Return, character for character, the lines from the one bearing "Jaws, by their" through the end of the material. Omit everything before that line.
====== Information supplied
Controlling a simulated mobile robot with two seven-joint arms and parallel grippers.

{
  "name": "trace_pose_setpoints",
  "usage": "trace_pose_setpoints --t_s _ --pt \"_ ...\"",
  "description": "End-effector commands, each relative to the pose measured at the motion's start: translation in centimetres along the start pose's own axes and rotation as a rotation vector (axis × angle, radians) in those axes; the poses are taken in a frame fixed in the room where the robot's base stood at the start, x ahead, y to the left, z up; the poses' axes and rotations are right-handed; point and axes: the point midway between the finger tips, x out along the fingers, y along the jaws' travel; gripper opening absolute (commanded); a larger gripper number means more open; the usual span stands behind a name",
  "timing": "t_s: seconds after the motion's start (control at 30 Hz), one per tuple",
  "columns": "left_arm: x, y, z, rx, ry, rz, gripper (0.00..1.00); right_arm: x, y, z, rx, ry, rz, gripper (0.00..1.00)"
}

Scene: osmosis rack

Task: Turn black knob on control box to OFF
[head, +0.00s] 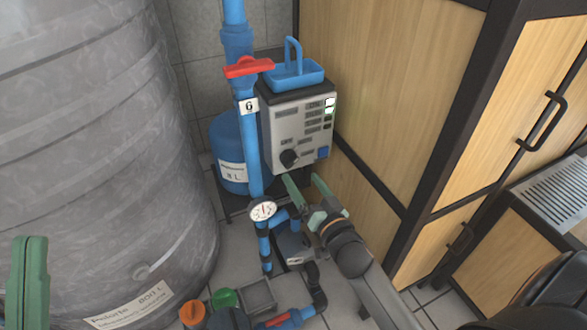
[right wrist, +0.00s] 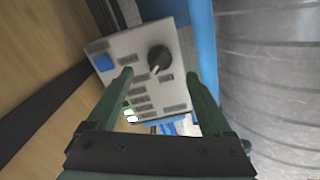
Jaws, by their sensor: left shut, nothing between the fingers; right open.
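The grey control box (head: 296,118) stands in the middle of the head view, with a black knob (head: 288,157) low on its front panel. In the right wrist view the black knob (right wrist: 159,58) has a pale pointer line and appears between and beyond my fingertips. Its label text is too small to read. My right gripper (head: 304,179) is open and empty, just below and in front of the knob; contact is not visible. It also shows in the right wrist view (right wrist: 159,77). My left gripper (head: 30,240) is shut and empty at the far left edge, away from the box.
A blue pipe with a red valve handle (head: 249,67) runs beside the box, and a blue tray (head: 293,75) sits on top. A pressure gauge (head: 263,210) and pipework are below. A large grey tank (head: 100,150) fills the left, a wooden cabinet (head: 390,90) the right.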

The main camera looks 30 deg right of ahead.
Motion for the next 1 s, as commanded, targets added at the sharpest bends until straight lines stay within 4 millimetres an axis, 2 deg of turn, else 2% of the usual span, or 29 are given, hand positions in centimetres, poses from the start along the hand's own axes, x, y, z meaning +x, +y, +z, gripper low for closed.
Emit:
============
=== Worked solution ===
Jaws, by their sensor: left shut, nothing between the fingers; right open.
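The grey control box (head: 296,118) stands in the middle of the head view, with a black knob (head: 288,157) low on its front panel. In the right wrist view the black knob (right wrist: 159,58) has a pale pointer line and appears between and beyond my fingertips. Its label text is too small to read. My right gripper (head: 304,179) is open and empty, just below and in front of the knob; contact is not visible. It also shows in the right wrist view (right wrist: 159,77). My left gripper (head: 30,240) is shut and empty at the far left edge, away from the box.
A blue pipe with a red valve handle (head: 249,67) runs beside the box, and a blue tray (head: 293,75) sits on top. A pressure gauge (head: 263,210) and pipework are below. A large grey tank (head: 100,150) fills the left, a wooden cabinet (head: 390,90) the right.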

The main camera looks 30 deg right of ahead.
Motion for the next 1 s, as commanded, targets added at the sharpest bends until straight lines stay within 4 millimetres an axis, 2 deg of turn, else 2% of the usual span, or 29 are given, hand positions in centimetres, poses from the start along the hand's own axes, x, y, z meaning +x, +y, +z, gripper low for closed.
Emit:

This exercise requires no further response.